───── DATA SECTION ─────
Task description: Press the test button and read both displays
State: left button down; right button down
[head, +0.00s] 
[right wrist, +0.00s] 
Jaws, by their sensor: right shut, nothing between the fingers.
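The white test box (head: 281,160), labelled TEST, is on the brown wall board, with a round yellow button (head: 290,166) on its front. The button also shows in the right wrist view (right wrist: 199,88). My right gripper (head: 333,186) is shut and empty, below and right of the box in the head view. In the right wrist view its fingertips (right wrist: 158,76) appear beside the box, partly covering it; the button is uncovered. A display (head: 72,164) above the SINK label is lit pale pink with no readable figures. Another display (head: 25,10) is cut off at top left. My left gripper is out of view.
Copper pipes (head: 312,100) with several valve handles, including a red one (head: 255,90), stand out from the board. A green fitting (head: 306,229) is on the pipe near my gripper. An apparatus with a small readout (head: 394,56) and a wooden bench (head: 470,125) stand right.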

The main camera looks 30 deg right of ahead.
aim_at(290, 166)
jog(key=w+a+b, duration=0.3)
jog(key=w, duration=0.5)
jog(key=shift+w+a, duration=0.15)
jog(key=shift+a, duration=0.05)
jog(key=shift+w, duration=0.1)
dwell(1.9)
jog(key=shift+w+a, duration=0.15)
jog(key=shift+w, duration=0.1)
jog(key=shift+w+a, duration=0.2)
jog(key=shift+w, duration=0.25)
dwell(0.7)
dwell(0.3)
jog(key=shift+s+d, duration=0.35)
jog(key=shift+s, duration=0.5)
─────
THE TASK:
Quote the data above verbatim from its first line to the line that includes "[right wrist, +0.00s]", with both boundary lines retained.

RIGHT ANSWER:
Task description: Press the test button and read both displays
State: left button down; right button down
[head, +0.00s] 
[right wrist, +0.00s] 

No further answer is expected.